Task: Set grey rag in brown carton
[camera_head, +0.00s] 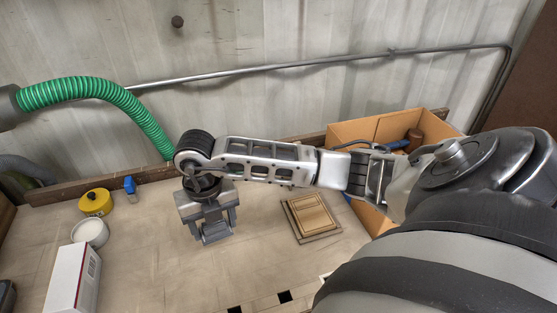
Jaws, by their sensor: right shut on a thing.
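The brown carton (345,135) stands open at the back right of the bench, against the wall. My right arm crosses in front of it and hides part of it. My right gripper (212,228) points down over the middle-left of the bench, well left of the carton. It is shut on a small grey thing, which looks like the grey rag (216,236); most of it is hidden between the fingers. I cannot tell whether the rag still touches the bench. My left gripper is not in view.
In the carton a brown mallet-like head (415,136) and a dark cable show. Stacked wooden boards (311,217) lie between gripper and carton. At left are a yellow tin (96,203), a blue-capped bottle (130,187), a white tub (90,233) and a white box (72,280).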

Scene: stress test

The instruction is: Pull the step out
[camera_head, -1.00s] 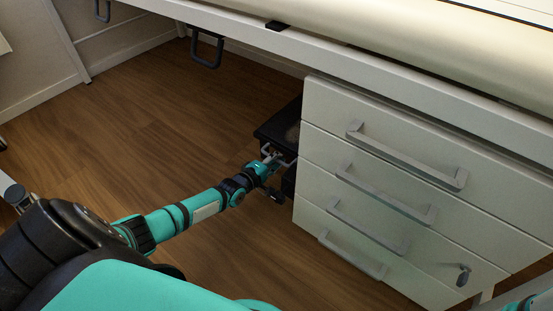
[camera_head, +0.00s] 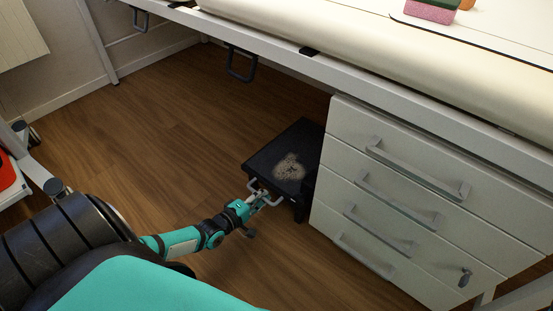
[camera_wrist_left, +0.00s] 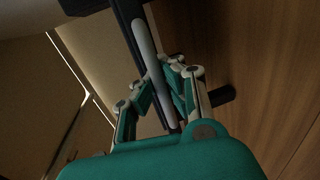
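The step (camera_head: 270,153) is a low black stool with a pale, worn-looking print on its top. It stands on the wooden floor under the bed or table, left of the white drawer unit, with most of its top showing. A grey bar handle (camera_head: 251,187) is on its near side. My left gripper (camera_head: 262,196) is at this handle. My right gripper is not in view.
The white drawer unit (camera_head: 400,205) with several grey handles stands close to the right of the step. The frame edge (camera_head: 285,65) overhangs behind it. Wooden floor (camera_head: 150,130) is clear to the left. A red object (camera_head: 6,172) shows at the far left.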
******
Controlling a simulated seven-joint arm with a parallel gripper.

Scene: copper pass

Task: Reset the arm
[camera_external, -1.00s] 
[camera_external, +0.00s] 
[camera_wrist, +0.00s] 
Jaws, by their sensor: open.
******
§ **Exercise prompt**: Retype exactly, and only, the lines from the one containing "[camera_external, +0.00s]" through the one containing "Jaws, by their sensor: open.", both included.

§ **Final answer**:
[camera_external, +0.00s] 
[camera_wrist, +0.00s] 
Jaws, by their sensor: open.

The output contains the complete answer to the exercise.